(Extracted data entries)
○ ○ ○ ○

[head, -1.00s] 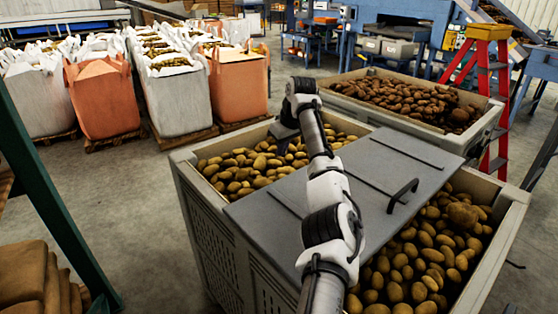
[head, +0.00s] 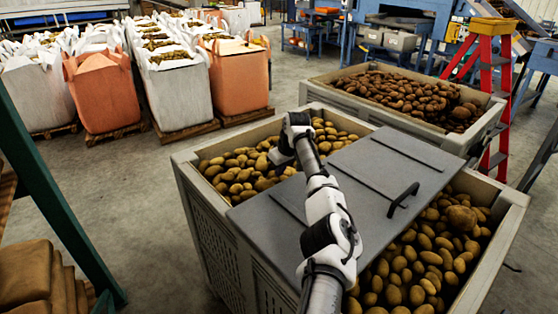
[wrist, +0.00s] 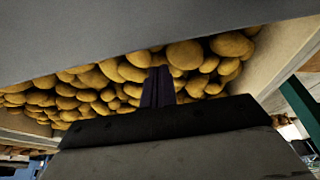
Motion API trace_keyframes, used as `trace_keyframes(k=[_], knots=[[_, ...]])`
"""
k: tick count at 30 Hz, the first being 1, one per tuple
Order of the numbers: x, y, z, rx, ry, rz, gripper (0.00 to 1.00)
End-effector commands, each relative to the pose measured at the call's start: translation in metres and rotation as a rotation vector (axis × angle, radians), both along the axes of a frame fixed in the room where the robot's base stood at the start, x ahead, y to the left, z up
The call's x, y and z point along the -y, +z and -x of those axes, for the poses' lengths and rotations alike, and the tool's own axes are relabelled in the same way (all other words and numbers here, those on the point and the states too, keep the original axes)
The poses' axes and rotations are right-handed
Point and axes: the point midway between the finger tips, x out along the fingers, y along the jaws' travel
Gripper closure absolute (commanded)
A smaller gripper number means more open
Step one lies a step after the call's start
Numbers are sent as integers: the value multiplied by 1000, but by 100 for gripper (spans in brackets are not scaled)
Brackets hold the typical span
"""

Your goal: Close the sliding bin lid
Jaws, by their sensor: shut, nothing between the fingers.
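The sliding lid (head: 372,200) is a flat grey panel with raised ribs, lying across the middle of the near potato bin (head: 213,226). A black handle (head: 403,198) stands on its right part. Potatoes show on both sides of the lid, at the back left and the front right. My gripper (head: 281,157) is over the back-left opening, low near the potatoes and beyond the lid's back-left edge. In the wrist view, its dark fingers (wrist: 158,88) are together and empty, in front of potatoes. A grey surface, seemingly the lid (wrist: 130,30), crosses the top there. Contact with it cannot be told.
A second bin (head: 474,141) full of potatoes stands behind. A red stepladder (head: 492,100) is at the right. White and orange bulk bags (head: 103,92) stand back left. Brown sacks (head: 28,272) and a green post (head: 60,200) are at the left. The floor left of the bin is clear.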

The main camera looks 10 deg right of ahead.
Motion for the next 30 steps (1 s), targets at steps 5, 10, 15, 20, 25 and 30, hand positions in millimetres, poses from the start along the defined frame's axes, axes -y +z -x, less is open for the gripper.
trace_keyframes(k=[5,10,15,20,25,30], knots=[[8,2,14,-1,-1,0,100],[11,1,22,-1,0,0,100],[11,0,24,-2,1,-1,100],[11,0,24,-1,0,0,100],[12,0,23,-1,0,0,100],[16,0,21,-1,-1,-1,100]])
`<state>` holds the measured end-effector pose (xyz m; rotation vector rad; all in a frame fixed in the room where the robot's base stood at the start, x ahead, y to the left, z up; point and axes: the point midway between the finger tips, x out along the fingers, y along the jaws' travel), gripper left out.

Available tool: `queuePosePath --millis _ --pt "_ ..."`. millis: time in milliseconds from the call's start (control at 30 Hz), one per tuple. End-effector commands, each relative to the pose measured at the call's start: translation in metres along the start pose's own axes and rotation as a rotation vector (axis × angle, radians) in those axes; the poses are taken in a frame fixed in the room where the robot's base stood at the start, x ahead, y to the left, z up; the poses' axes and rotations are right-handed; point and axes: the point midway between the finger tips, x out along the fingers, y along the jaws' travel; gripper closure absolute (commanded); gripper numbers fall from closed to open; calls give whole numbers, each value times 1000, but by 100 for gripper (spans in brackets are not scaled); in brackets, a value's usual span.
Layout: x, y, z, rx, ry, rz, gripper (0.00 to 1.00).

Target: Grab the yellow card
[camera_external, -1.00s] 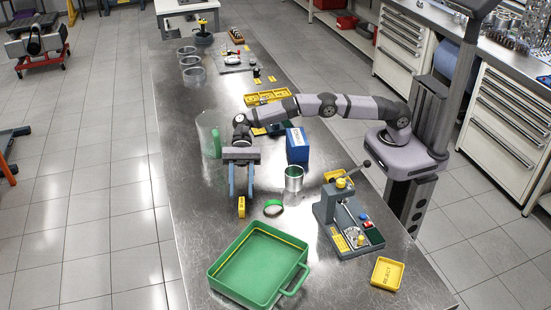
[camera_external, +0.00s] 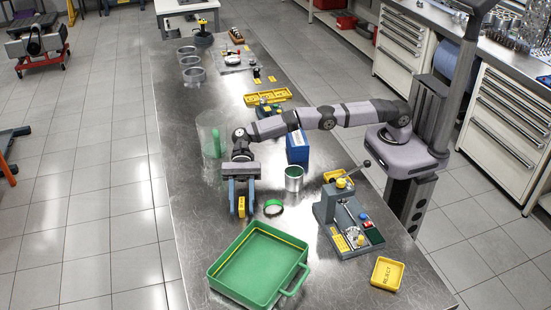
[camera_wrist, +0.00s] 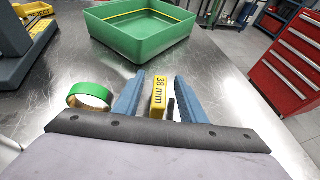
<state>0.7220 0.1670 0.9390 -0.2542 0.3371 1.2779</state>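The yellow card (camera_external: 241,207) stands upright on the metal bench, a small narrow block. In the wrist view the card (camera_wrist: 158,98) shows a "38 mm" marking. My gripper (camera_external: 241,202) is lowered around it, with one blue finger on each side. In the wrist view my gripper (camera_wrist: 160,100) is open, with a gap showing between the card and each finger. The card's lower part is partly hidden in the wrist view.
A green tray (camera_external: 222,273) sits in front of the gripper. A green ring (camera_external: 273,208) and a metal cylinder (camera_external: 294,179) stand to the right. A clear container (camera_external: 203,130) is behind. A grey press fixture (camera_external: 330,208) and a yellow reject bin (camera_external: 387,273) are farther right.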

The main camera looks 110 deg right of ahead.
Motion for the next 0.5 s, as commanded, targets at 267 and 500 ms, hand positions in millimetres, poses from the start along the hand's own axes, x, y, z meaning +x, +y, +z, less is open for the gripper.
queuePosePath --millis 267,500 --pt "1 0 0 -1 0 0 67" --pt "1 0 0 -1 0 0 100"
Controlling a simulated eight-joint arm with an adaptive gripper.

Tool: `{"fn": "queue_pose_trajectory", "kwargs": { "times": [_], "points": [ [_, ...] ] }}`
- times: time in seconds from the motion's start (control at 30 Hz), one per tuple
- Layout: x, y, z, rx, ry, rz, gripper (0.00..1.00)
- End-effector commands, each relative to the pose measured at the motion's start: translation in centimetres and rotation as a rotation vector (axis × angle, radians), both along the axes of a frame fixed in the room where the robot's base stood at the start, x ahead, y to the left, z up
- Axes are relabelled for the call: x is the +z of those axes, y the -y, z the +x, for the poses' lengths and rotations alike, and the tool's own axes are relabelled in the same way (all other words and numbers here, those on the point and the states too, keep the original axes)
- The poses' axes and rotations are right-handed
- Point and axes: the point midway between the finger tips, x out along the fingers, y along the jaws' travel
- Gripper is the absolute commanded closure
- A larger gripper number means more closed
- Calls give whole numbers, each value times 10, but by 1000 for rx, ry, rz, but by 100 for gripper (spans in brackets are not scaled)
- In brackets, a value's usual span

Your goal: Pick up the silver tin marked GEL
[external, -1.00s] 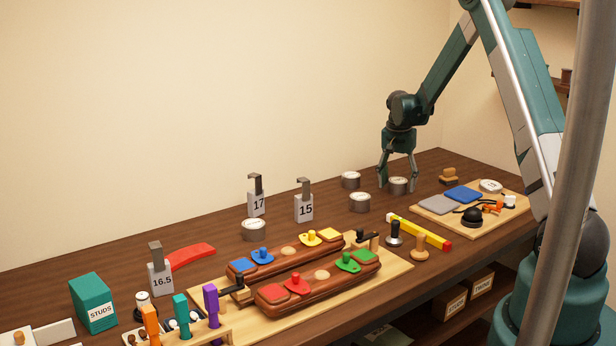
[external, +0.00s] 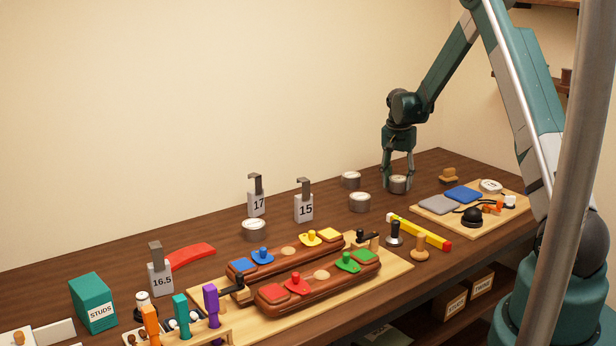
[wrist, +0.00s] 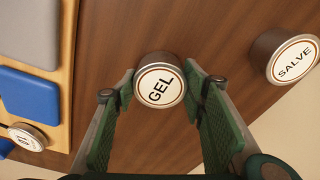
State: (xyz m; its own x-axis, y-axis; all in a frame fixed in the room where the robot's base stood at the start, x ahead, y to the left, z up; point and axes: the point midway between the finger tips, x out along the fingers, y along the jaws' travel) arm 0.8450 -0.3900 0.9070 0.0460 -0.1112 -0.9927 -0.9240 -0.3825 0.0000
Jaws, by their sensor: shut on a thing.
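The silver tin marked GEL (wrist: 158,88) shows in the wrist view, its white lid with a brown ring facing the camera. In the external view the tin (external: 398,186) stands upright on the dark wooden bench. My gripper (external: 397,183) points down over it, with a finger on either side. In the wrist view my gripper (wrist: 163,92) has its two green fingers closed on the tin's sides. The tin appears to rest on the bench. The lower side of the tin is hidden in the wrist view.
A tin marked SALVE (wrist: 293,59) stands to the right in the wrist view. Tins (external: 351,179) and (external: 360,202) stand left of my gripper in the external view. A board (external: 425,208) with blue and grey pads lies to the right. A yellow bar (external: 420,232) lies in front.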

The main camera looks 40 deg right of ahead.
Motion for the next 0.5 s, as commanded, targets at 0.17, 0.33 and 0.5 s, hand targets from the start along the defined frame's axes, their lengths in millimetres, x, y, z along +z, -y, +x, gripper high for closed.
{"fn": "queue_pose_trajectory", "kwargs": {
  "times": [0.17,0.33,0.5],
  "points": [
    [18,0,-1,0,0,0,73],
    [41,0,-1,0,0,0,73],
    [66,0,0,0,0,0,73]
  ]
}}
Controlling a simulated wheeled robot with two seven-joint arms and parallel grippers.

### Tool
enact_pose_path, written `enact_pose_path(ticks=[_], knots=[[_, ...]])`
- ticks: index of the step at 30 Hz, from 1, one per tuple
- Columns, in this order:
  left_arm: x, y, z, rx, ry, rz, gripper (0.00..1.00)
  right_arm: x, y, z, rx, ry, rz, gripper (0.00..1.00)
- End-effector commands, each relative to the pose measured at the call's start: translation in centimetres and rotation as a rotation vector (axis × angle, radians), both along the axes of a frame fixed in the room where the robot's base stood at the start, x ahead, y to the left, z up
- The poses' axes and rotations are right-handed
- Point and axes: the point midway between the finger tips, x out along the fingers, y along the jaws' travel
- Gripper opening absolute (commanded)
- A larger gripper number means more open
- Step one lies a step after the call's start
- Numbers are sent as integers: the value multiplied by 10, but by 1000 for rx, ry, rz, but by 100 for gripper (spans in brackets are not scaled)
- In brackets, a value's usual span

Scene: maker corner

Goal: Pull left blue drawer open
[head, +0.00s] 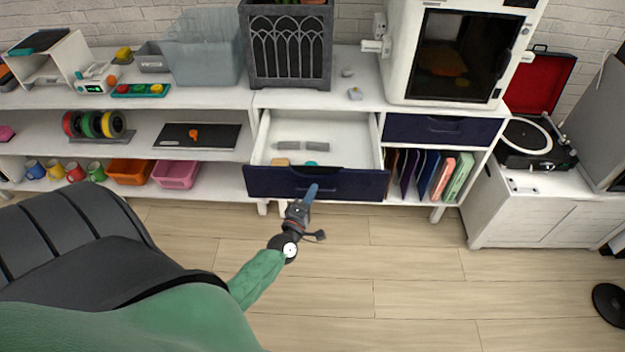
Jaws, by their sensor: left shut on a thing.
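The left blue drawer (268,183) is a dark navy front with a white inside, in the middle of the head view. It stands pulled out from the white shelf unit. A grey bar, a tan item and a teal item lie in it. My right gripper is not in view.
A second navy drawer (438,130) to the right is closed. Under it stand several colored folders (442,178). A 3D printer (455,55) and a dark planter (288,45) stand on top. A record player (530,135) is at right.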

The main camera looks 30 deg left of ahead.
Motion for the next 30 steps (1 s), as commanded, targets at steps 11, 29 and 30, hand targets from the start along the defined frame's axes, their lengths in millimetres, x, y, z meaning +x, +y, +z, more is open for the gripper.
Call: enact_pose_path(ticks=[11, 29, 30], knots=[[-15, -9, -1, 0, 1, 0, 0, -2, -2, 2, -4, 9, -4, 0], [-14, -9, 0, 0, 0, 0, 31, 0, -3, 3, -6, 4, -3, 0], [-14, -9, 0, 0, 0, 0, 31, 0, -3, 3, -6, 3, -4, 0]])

○ ○ ○ ○

AIM: Gather from the data above every line with the string "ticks".

THE COMPLETED TASK:
enact_pose_path, written `enact_pose_path(ticks=[_], knots=[[_, ...]])`
- ticks: index of the step at 30 Hz, from 1, one per tuple
Call: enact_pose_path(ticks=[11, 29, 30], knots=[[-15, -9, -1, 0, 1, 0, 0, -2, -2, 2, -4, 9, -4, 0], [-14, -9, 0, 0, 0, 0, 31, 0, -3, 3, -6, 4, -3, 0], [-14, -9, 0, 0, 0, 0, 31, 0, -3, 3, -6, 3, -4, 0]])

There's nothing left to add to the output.